Exercise directions |
Output only the lines from the one holding "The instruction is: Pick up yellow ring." to the end of the data below, please, copied exactly.

------------------------------------

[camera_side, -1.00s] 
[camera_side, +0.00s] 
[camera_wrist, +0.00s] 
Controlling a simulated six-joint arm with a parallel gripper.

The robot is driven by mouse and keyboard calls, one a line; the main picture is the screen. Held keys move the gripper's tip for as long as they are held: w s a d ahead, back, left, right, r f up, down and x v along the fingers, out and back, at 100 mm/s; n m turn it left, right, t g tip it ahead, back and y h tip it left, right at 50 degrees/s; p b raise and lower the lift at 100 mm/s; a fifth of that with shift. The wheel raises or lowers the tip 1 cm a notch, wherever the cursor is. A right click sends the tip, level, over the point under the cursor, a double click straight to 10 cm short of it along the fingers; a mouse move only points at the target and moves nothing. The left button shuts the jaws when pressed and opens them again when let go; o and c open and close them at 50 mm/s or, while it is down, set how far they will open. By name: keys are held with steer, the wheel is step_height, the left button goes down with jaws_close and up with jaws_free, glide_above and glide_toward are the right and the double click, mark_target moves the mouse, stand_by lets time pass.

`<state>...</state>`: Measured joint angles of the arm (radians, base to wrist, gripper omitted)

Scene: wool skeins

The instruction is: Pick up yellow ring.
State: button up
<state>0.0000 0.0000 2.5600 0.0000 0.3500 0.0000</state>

------------------------------------

Task solution |
The instruction is: Pick up yellow ring.
State: button up
<state>0.0000 0.0000 2.5600 0.0000 0.3500 0.0000</state>

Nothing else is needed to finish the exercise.